> [Requirements]: Work out how many lines contain "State". Reply with the count alone.

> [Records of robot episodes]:
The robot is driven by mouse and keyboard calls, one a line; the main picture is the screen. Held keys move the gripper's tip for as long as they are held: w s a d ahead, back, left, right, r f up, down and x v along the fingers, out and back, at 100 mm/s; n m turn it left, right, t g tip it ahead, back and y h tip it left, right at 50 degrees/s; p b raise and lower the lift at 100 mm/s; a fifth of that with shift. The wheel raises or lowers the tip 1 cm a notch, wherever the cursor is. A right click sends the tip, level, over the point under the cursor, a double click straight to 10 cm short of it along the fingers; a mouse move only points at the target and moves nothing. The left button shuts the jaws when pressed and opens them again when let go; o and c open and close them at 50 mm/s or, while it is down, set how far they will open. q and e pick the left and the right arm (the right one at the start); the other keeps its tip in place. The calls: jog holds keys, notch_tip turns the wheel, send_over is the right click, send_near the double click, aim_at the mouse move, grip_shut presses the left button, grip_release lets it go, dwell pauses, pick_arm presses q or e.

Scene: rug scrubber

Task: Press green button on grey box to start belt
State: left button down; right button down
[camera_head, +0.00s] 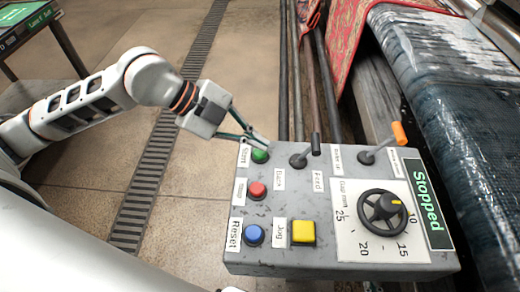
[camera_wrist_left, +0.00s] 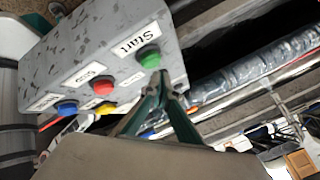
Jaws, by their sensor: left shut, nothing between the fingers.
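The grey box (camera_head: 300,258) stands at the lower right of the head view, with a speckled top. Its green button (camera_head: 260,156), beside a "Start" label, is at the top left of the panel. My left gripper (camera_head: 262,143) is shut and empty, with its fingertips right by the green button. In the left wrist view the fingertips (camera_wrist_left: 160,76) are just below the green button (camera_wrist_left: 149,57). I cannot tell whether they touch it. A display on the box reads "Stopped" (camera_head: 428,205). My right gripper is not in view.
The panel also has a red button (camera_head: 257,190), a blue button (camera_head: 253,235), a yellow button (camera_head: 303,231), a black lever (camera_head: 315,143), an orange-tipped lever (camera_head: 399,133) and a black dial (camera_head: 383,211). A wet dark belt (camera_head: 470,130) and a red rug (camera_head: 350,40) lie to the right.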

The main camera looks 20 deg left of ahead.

...

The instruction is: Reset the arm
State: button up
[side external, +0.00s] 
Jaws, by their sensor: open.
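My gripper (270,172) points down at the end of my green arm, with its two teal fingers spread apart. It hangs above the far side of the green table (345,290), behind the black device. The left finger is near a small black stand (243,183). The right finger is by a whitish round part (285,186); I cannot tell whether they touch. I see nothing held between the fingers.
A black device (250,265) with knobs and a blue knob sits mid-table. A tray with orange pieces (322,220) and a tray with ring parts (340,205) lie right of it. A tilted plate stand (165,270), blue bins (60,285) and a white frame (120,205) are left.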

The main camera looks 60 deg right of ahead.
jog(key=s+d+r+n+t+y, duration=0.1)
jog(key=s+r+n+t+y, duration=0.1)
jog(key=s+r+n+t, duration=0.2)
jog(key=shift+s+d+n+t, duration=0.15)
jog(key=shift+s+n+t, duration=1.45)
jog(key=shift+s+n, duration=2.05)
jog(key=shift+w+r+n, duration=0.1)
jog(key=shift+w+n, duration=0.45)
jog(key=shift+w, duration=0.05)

> [The completed task]: 2